(Entries taken from a collection)
+===+
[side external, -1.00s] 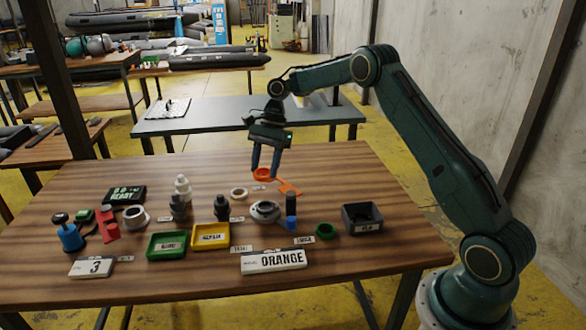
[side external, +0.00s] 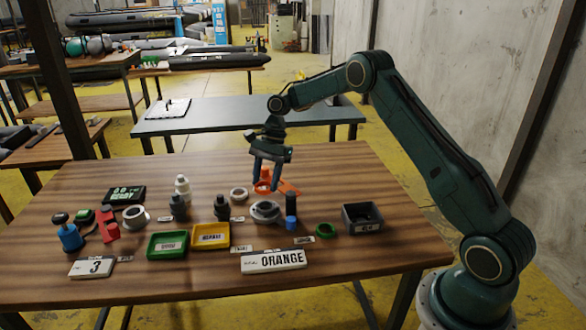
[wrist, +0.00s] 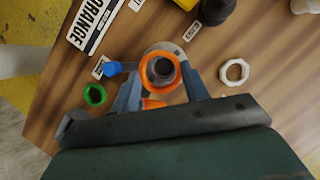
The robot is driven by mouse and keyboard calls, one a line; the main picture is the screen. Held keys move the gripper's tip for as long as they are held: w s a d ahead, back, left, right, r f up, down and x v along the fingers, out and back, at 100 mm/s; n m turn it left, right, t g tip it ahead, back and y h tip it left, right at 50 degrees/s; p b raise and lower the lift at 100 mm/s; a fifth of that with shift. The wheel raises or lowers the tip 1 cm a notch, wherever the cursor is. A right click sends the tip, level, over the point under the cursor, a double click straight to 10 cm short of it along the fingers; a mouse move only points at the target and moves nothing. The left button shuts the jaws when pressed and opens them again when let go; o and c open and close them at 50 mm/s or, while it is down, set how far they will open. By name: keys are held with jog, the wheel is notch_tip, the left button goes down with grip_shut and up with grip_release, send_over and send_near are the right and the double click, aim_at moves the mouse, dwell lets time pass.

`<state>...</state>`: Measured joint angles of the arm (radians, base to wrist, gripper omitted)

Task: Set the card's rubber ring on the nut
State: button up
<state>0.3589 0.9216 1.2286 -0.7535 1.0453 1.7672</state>
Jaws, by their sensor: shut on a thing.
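The card (side external: 274,261) on the table reads ORANGE and also shows in the wrist view (wrist: 95,22). My gripper (side external: 265,186) points down, shut on an orange rubber ring (side external: 262,188). In the wrist view the ring (wrist: 160,90) sits between the two fingers (wrist: 160,88). The grey nut (side external: 266,212) stands on the table in front of the gripper in the side view. In the wrist view, the nut's pale flange (wrist: 160,48) shows past the ring, and a dark round part shows through its hole. I cannot tell whether ring and nut touch.
A white ring (side external: 239,194), green ring (side external: 321,229) and dark bin (side external: 362,217) are nearby. Trays stand left.

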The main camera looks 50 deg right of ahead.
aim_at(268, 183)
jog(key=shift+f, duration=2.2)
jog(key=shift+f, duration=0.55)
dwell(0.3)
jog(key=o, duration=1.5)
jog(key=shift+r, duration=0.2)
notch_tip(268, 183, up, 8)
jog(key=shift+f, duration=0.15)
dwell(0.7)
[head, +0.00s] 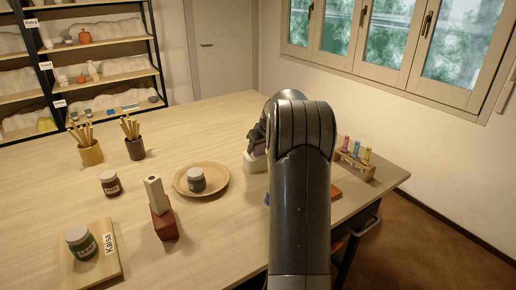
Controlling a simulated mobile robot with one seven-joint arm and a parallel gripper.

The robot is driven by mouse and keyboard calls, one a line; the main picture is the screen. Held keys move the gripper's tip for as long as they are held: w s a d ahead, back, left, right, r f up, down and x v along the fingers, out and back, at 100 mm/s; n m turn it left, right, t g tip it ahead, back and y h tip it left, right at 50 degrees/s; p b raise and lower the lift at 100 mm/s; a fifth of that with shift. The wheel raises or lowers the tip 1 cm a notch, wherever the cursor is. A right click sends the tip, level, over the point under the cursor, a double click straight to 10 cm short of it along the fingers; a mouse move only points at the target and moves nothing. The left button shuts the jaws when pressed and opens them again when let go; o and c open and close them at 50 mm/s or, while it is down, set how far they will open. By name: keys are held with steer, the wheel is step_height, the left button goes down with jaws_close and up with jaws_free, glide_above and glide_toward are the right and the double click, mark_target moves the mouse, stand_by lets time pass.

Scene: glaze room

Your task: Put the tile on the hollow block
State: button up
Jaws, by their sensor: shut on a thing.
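My gripper (256,138) is beyond my arm, near the middle of the table, and is partly hidden by it. It is shut on a small dull purple piece, which looks like the tile (260,149). The tile is just over a white block (254,163) on the table; I cannot tell whether they touch. No opening shows in the white block, so I cannot tell if it is the hollow block.
A wooden plate (181,185) with a grey jar (197,180) lies left of my gripper. A bottle rack (356,169) is at right.

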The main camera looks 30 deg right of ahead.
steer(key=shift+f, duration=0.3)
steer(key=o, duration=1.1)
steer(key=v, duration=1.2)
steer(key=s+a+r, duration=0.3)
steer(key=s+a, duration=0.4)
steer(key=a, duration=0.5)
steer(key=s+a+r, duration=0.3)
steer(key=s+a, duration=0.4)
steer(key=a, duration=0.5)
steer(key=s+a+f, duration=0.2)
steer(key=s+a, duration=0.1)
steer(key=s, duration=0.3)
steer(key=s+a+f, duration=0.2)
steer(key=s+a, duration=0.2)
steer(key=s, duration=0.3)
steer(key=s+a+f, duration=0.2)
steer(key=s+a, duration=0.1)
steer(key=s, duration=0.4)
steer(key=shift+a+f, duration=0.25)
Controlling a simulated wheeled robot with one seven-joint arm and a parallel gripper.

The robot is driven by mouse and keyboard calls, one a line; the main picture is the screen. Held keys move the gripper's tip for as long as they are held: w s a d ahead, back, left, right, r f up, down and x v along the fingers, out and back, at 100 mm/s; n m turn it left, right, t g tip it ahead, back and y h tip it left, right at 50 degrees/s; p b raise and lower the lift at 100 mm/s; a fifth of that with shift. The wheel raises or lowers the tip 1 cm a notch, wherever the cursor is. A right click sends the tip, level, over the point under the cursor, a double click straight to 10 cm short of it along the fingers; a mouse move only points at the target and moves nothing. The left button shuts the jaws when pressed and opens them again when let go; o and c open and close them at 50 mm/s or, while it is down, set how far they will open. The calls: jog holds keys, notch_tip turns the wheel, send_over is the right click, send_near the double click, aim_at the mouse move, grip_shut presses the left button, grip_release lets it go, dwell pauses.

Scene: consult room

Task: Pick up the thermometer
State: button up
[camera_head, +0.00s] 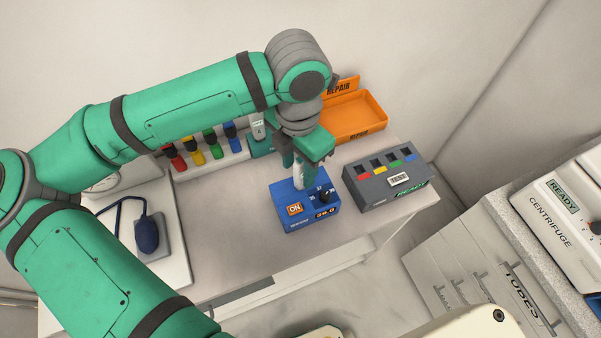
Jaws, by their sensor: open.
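A slim white device with a small display (258,125) stands upright in a teal holder (260,148) at the back of the counter; it looks like the thermometer, but I cannot be sure. My arm partly hides it. My gripper (299,172) points down to the right of it and nearer, over the back edge of a blue box (290,217) with an ON label, a black knob and a red readout. The jaws are open. A small white upright thing (299,182) shows between or just behind the fingers; I cannot tell what it is or whether they touch it.
A grey box with coloured slots (388,181) stands right of the blue box. An orange REPAIR tray (374,104) is behind it. A rack with coloured, black-topped items (210,158) is at left, near a dark blue bulb (147,235). The counter's front strip (230,265) is clear.

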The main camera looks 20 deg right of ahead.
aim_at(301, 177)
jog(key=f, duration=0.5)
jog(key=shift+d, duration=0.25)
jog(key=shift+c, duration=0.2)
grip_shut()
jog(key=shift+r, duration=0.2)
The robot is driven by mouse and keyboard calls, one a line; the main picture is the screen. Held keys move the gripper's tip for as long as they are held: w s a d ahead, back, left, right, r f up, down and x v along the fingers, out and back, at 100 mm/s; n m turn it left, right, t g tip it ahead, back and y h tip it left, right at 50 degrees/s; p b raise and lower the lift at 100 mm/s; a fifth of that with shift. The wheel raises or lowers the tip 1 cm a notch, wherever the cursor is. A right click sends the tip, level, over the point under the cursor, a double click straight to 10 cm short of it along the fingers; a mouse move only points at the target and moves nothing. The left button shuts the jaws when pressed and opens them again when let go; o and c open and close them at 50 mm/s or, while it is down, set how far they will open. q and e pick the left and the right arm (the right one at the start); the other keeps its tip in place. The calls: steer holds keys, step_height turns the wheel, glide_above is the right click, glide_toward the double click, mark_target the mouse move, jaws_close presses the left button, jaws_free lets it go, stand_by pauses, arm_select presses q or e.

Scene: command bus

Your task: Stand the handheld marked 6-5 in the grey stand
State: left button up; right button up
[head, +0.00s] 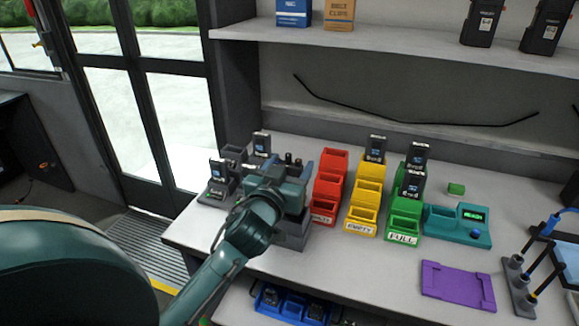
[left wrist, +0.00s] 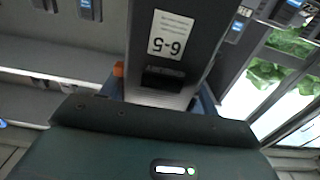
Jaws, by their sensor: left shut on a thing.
+===+
_JOB_: Go over the data above and copy every line that has the word "simulated" in it.

_WRITTEN SOLUTION_:
Controlling a simulated mobile robot with one seven-joint arm and a parallel gripper.
Controlling a simulated wheeled robot with one seven-joint arm and a parallel gripper.

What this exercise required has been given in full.